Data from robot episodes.

—————

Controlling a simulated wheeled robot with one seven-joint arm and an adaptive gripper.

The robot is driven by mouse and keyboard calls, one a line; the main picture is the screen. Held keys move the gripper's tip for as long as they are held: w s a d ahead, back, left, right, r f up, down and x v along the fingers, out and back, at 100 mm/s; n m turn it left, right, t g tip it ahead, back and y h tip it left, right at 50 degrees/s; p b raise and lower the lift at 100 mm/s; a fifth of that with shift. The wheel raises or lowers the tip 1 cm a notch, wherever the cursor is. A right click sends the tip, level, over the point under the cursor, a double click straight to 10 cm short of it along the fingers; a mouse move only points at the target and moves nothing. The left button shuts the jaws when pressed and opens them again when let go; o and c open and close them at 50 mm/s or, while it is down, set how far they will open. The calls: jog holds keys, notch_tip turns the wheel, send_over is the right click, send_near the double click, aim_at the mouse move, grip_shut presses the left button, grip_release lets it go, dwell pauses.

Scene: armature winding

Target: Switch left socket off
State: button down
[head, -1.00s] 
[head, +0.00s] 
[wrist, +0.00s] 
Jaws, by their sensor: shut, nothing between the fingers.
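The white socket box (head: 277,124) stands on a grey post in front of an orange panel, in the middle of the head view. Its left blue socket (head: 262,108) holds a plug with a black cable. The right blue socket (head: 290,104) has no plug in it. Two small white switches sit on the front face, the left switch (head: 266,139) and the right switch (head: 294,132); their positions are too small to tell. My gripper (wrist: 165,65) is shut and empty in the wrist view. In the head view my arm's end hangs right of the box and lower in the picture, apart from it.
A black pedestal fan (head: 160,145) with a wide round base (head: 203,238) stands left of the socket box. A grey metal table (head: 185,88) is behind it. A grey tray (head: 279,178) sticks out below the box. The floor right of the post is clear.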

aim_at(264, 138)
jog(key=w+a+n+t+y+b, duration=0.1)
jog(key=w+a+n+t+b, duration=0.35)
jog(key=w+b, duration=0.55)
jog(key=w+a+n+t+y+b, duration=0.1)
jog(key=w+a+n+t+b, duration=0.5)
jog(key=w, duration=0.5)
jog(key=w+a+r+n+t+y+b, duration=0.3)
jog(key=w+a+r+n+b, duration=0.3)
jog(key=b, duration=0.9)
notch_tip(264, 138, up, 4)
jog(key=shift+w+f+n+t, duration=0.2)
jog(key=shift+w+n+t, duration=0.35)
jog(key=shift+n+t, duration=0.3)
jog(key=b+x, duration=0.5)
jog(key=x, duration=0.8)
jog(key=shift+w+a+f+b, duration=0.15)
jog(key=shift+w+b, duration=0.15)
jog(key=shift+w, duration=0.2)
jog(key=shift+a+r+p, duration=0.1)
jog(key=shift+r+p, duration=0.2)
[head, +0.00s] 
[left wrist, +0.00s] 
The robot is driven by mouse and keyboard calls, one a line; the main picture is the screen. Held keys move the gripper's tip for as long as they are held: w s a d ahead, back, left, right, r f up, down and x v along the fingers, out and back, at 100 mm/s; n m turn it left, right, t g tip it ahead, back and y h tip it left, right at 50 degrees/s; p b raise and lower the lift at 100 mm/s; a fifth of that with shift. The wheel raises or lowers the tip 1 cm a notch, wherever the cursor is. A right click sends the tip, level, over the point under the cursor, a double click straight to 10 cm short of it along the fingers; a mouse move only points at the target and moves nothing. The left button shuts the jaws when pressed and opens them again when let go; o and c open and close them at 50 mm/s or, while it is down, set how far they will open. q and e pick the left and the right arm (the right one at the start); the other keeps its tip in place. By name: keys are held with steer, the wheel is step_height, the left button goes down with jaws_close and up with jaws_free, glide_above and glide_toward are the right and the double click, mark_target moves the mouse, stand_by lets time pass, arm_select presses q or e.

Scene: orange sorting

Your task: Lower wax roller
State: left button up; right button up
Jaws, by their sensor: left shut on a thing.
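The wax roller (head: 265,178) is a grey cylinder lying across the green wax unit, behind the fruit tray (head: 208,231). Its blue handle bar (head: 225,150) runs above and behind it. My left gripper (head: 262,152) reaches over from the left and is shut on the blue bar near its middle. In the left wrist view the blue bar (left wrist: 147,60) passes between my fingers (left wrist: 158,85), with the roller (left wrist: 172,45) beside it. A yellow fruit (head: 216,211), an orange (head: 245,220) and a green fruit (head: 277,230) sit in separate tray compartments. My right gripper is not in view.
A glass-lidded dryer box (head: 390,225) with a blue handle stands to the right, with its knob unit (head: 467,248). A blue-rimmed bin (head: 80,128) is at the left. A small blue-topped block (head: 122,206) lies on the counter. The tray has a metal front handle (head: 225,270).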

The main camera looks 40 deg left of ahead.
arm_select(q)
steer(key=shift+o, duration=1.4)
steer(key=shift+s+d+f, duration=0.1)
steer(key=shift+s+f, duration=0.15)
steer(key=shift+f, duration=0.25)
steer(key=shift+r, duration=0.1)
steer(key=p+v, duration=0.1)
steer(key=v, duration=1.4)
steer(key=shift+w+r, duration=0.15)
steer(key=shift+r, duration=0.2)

—————

AIM OF THE EXERCISE.
Exactly as written, please output every entry.

COMPLETE RESPONSE.
Controlling a simulated wheeled robot with one seven-joint arm and an adaptive gripper.

The robot is driven by mouse and keyboard calls, one a line; the main picture is the screen. Held keys move the gripper's tip for as long as they are held: w s a d ahead, back, left, right, r f up, down and x v along the fingers, out and back, at 100 mm/s; n m turn it left, right, t g tip it ahead, back and y h tip it left, right at 50 degrees/s; p b raise and lower the lift at 100 mm/s; a fifth of that with shift. The wheel raises or lowers the tip 1 cm a notch, wherever the cursor is. A right click sends the tip, level, over the point under the cursor, a double click straight to 10 cm short of it along the fingers; a mouse move only points at the target and moves nothing. The left button shuts the jaws when pressed and opens them again when let go; o and c open and close them at 50 mm/s or, while it is down, set how far they will open. The calls: jog holds keys, notch_tip turns the wheel, send_over is the right click, send_near the double click, aim_at the mouse move, grip_shut presses the left button, grip_release lets it go, dwell pauses.

Scene: armature winding

Target: Switch left socket off
State: button down
[head, -1.00s] 
[head, +0.00s] 
[wrist, +0.00s] 
Jaws, by their sensor: shut, nothing between the fingers.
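The white socket box (head: 277,124) stands on a grey post in front of an orange panel, in the middle of the head view. Its left blue socket (head: 262,108) holds a plug with a black cable. The right blue socket (head: 290,104) has no plug in it. Two small white switches sit on the front face, the left switch (head: 266,139) and the right switch (head: 294,132); their positions are too small to tell. My gripper (wrist: 165,65) is shut and empty in the wrist view. In the head view my arm's end hangs right of the box and lower in the picture, apart from it.
A black pedestal fan (head: 160,145) with a wide round base (head: 203,238) stands left of the socket box. A grey metal table (head: 185,88) is behind it. A grey tray (head: 279,178) sticks out below the box. The floor right of the post is clear.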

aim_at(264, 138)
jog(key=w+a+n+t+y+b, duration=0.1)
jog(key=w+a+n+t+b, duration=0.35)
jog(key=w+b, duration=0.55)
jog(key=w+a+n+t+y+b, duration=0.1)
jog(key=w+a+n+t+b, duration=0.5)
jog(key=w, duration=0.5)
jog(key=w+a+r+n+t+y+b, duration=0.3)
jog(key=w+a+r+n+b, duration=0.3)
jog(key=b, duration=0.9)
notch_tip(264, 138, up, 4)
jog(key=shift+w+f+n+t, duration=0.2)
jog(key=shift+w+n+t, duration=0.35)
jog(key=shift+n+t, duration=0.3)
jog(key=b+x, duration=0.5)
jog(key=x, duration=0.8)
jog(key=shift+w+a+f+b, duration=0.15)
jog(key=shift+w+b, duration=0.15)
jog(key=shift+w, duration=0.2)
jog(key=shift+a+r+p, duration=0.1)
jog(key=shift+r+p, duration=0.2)
[head, +0.00s] 
[left wrist, +0.00s] 
The robot is driven by mouse and keyboard calls, one a line; the main picture is the screen. Held keys move the gripper's tip for as long as they are held: w s a d ahead, back, left, right, r f up, down and x v along the fingers, out and back, at 100 mm/s; n m turn it left, right, t g tip it ahead, back and y h tip it left, right at 50 degrees/s; p b raise and lower the lift at 100 mm/s; a fifth of that with shift. The wheel raises or lowers the tip 1 cm a notch, wherever the cursor is. A right click sends the tip, level, over the point under the cursor, a double click straight to 10 cm short of it along the fingers; a mouse move only points at the target and moves nothing. The left button shuts the jaws when pressed and opens them again when let go; o and c open and close them at 50 mm/s or, while it is down, set how far they will open. q and e pick the left and the right arm (the right one at the start); the other keeps its tip in place. By name: keys are held with steer, the wheel is step_height, the left button goes down with jaws_close and up with jaws_free, glide_above and glide_toward are the right and the double click, mark_target moves the mouse, stand_by lets time pass, arm_select presses q or e.

Scene: orange sorting

Your task: Lower wax roller
State: left button up; right button up
Jaws, by their sensor: left shut on a thing.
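The wax roller (head: 265,178) is a grey cylinder lying across the green wax unit, behind the fruit tray (head: 208,231). Its blue handle bar (head: 225,150) runs above and behind it. My left gripper (head: 262,152) reaches over from the left and is shut on the blue bar near its middle. In the left wrist view the blue bar (left wrist: 147,60) passes between my fingers (left wrist: 158,85), with the roller (left wrist: 172,45) beside it. A yellow fruit (head: 216,211), an orange (head: 245,220) and a green fruit (head: 277,230) sit in separate tray compartments. My right gripper is not in view.
A glass-lidded dryer box (head: 390,225) with a blue handle stands to the right, with its knob unit (head: 467,248). A blue-rimmed bin (head: 80,128) is at the left. A small blue-topped block (head: 122,206) lies on the counter. The tray has a metal front handle (head: 225,270).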

The main camera looks 40 deg left of ahead.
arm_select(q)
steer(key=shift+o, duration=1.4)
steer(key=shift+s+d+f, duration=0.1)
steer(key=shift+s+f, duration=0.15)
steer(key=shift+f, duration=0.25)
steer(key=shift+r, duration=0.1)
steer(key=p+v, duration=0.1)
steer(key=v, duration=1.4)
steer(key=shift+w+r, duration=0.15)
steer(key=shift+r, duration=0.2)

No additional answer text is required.